Um ponto central é que a proteção não significa necessariamente preservação, pois, na prática, nem todos sítios arqueológicos podem ser preservados, não podem nem mesmo ser estudados com um grande nível de intensidade, uma vez que é impossível escavar todos os sítios de uma área, ou escavá-los totalmente.

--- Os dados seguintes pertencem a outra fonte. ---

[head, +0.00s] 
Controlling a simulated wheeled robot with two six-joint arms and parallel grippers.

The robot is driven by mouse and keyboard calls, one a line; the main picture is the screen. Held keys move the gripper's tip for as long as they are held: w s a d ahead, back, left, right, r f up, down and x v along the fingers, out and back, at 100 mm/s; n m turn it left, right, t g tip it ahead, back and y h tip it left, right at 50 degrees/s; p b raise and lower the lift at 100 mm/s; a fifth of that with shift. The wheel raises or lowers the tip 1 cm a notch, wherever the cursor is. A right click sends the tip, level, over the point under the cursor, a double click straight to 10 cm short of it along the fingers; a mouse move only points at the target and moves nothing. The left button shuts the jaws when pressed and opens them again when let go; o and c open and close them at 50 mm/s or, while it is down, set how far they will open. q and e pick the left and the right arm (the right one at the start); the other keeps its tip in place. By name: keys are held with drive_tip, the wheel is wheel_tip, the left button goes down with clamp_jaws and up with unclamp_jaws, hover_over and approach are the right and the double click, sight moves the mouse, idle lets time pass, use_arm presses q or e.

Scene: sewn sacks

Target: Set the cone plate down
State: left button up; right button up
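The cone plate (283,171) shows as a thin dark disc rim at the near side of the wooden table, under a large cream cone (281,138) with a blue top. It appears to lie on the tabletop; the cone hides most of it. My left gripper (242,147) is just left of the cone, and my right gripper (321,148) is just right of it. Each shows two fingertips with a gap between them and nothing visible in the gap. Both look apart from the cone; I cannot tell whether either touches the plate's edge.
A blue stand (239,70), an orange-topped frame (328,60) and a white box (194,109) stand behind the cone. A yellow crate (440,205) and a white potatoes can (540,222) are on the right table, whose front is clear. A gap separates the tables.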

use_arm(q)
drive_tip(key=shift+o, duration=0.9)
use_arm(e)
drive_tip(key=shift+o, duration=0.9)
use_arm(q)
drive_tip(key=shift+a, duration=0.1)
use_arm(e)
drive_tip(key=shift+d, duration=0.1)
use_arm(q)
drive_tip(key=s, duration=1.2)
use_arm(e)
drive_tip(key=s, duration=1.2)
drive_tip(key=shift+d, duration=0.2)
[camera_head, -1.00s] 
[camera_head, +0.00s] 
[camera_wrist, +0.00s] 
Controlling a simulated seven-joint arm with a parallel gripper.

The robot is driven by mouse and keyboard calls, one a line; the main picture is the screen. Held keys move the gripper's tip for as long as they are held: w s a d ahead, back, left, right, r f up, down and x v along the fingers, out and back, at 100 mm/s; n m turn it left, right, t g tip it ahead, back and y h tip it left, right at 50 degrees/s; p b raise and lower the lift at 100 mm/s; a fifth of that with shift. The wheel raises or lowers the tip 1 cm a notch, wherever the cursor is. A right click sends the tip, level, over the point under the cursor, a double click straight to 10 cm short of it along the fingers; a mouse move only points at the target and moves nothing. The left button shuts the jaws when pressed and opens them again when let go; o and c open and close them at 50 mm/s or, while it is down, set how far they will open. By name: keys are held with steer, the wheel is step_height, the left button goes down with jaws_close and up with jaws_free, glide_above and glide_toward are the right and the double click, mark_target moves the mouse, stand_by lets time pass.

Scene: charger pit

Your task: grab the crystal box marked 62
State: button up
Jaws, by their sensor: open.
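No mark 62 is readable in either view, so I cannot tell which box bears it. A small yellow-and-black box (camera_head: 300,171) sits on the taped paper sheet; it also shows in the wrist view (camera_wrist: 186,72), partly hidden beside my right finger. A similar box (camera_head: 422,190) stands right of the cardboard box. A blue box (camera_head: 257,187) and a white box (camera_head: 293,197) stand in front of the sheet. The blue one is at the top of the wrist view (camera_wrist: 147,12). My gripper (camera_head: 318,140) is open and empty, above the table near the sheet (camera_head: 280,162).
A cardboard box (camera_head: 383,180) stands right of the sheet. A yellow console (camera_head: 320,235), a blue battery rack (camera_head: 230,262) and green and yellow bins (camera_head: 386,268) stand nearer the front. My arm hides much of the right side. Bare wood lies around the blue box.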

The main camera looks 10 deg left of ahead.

Não existindo uma alternativa para o empreendimento, como mudar o traçado de uma rodovia, ou a localização de uma barragem (o que não impediria, necessariamente, que se atingisse outros sítios - a solução, radical, seria a não execução da obra) a proteção pode, como costuma, ser a mitigação dos efeitos adversos através da escavação do sítio ou, na realidade, de uma porção dele antes de sua destruição ou perturbação. Assim, o sítio e a maior parte do seu conteúdo é perturbado ou destruído pelo projeto de impacto enquanto uma amostra (idealmente representativa) é coletada e analisada, conservando-se, assim, as informações contidas no sítio.

O gerenciamento gira, portanto, em torno de decisões relacionadas a qual sítio preservar (deixar intacto), qual conservar (escavar e interpretar), e qual permitir a destruição.

Apesar de perante a Lei todos os sítios serem protegidos, nem todos têm igualmente o mesmo potencial. A chave, aqui, está no que chamamos de 'significância' , ou seja, o valor que é dado pela sociedade, ou grupos dentro dela, e que é estabelecido somente dentro de contextos particulares, contextos estes proporcionados pela economia, padrões estéticos, conhecimentos comuns ou tradicionais da sociedade.
Uma vez que somente os recursos `significantes` tendem a ser protegidos (a determinação de que um sítio não seja significante constitui uma licença para impactá-lo), o tópico de determinar-se a significância do sítio arqueológico tem sido amplamente debatido.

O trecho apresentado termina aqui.